Repeat, exactly and completely, the entries shown underneath.

###

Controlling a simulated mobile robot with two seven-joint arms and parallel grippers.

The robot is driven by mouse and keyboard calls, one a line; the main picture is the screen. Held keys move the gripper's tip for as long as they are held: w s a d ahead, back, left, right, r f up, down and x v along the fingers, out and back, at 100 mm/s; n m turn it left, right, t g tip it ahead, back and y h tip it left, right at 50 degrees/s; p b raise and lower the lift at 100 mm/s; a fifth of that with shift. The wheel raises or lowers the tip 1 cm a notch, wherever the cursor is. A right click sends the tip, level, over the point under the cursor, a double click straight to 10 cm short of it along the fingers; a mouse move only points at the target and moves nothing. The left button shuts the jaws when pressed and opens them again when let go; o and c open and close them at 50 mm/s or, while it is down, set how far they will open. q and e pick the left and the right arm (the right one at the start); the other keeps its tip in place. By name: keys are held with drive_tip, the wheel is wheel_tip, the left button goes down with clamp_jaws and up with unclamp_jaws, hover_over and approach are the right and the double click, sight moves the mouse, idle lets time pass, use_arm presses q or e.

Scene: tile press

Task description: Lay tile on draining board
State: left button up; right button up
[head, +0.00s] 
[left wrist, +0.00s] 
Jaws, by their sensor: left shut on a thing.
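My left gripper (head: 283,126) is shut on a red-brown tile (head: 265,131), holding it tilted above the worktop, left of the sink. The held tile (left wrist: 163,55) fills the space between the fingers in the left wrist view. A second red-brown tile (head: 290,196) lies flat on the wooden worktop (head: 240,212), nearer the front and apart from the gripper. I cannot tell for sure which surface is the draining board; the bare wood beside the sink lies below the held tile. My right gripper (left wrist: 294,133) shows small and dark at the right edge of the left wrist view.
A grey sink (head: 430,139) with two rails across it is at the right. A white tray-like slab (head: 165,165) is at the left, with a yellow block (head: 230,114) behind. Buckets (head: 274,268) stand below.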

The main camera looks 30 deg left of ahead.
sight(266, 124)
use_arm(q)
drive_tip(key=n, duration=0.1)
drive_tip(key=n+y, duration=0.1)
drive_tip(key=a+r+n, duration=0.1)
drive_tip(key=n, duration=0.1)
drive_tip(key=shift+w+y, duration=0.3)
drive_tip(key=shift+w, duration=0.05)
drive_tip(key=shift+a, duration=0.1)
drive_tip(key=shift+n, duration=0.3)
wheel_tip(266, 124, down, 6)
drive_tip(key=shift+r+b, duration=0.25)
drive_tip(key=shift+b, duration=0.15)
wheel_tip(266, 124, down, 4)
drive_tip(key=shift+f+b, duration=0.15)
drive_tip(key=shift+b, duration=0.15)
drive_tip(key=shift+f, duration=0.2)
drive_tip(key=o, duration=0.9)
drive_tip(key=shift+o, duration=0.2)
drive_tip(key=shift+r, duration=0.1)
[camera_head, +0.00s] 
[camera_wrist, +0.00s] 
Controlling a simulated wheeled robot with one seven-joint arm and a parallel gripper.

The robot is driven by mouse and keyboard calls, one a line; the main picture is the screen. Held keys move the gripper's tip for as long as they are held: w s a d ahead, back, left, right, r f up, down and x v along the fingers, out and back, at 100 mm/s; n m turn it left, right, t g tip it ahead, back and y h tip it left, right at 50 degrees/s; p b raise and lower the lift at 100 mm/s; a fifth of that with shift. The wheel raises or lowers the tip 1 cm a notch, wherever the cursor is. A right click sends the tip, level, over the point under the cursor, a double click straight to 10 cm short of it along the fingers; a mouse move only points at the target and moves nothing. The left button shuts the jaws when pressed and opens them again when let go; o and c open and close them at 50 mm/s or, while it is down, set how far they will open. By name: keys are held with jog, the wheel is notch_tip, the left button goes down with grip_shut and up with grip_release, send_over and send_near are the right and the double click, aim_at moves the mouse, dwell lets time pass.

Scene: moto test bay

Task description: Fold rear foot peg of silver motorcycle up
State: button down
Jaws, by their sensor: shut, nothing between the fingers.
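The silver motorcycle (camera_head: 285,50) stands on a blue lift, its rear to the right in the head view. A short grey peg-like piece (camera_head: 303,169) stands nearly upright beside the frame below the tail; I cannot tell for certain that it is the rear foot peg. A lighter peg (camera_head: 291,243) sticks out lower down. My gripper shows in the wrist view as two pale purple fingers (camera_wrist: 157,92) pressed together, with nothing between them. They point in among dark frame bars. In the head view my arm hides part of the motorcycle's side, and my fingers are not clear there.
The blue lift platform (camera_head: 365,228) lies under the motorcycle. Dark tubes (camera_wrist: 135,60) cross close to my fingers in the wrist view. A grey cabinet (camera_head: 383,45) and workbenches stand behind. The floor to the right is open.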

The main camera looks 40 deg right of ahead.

###

> RESULT
Controlling a simulated mobile robot with two seven-joint arms and parallel grippers.

The robot is driven by mouse and keyboard calls, one a line; the main picture is the screen. Held keys move the gripper's tip for as long as they are held: w s a d ahead, back, left, right, r f up, down and x v along the fingers, out and back, at 100 mm/s; n m turn it left, right, t g tip it ahead, back and y h tip it left, right at 50 degrees/s; p b raise and lower the lift at 100 mm/s; a fifth of that with shift. The wheel raises or lowers the tip 1 cm a notch, wherever the cursor is. A right click sends the tip, level, over the point under the cursor, a double click straight to 10 cm short of it along the fingers; a mouse move only points at the target and moves nothing. The left button shuts the jaws when pressed and opens them again when let go; o and c open and close them at 50 mm/s or, while it is down, set how far they will open. q and e pick the left and the right arm (the right one at the start); the other keeps its tip in place. By name: keys are held with drive_tip, the wheel is wheel_tip, the left button goes down with clamp_jaws and up with unclamp_jaws, hover_over and approach are the right and the double click, sight moves the mouse, idle lets time pass, use_arm presses q or e.

Scene: tile press

Task description: Lay tile on draining board
State: left button up; right button up
[head, +0.00s] 
[left wrist, +0.00s] 
Jaws, by their sensor: left shut on a thing.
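My left gripper (head: 283,126) is shut on a red-brown tile (head: 265,131), holding it tilted above the worktop, left of the sink. The held tile (left wrist: 163,55) fills the space between the fingers in the left wrist view. A second red-brown tile (head: 290,196) lies flat on the wooden worktop (head: 240,212), nearer the front and apart from the gripper. I cannot tell for sure which surface is the draining board; the bare wood beside the sink lies below the held tile. My right gripper (left wrist: 294,133) shows small and dark at the right edge of the left wrist view.
A grey sink (head: 430,139) with two rails across it is at the right. A white tray-like slab (head: 165,165) is at the left, with a yellow block (head: 230,114) behind. Buckets (head: 274,268) stand below.

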The main camera looks 30 deg left of ahead.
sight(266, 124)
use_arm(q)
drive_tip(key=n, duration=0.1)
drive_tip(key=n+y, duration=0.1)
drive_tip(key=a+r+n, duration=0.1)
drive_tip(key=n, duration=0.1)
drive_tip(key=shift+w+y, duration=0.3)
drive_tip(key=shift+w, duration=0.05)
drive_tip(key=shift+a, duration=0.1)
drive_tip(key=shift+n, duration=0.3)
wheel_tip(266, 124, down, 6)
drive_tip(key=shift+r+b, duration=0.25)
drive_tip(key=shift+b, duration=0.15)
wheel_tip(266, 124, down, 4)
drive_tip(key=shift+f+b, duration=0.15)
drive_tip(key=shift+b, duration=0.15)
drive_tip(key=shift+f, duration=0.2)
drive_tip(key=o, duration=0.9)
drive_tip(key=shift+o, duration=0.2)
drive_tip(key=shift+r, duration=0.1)
[camera_head, +0.00s] 
[camera_wrist, +0.00s] 
Controlling a simulated wheeled robot with one seven-joint arm and a parallel gripper.

The robot is driven by mouse and keyboard calls, one a line; the main picture is the screen. Held keys move the gripper's tip for as long as they are held: w s a d ahead, back, left, right, r f up, down and x v along the fingers, out and back, at 100 mm/s; n m turn it left, right, t g tip it ahead, back and y h tip it left, right at 50 degrees/s; p b raise and lower the lift at 100 mm/s; a fifth of that with shift. The wheel raises or lowers the tip 1 cm a notch, wherever the cursor is. A right click sends the tip, level, over the point under the cursor, a double click straight to 10 cm short of it along the fingers; a mouse move only points at the target and moves nothing. The left button shuts the jaws when pressed and opens them again when let go; o and c open and close them at 50 mm/s or, while it is down, set how far they will open. By name: keys are held with jog, the wheel is notch_tip, the left button goes down with grip_shut and up with grip_release, send_over and send_near are the right and the double click, aim_at moves the mouse, dwell lets time pass.

Scene: moto test bay

Task description: Fold rear foot peg of silver motorcycle up
State: button down
Jaws, by their sensor: shut, nothing between the fingers.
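The silver motorcycle (camera_head: 285,50) stands on a blue lift, its rear to the right in the head view. A short grey peg-like piece (camera_head: 303,169) stands nearly upright beside the frame below the tail; I cannot tell for certain that it is the rear foot peg. A lighter peg (camera_head: 291,243) sticks out lower down. My gripper shows in the wrist view as two pale purple fingers (camera_wrist: 157,92) pressed together, with nothing between them. They point in among dark frame bars. In the head view my arm hides part of the motorcycle's side, and my fingers are not clear there.
The blue lift platform (camera_head: 365,228) lies under the motorcycle. Dark tubes (camera_wrist: 135,60) cross close to my fingers in the wrist view. A grey cabinet (camera_head: 383,45) and workbenches stand behind. The floor to the right is open.

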The main camera looks 40 deg right of ahead.

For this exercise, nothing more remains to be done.